Supplied information:

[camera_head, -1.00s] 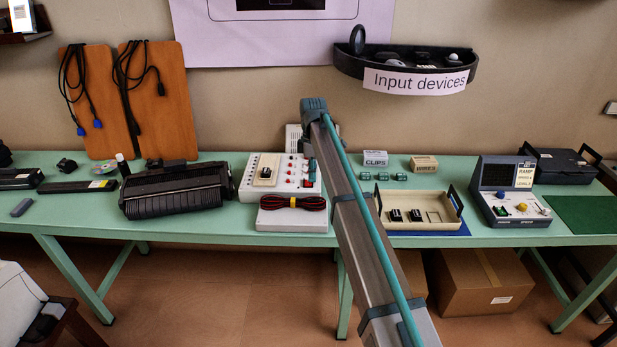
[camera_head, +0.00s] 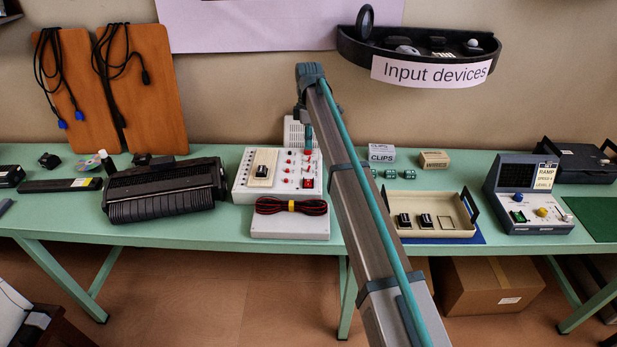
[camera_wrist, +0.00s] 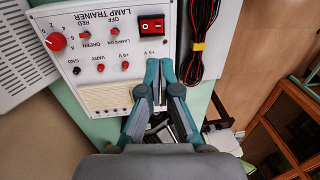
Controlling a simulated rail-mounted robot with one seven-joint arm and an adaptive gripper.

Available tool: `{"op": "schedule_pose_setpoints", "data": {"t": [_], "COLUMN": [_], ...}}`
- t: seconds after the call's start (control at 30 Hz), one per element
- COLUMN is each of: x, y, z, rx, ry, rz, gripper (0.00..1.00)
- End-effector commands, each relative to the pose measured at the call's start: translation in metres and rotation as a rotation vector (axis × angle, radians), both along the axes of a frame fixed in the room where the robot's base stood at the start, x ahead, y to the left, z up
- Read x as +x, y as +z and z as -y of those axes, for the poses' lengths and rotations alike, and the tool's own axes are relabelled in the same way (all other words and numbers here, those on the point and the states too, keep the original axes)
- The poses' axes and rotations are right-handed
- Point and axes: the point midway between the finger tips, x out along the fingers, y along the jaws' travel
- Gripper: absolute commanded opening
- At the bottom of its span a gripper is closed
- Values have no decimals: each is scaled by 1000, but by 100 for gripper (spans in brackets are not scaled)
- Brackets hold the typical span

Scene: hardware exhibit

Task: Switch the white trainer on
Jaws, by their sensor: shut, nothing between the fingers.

Objective: Go through the lines above. Select every one that has the string "each".

Final result:
- COLUMN is each of: x, y, z, rx, ry, rz, gripper (0.00..1.00)
- End-effector commands, each relative to the pose measured at the call's start: translation in metres and rotation as a rotation vector (axis × angle, radians), both along the axes of a frame fixed in the room where the robot's base stood at the start, x ahead, y to the left, z up
- Values have no decimals: each is scaled by 1000, but by 100 for gripper (spans in brackets are not scaled)

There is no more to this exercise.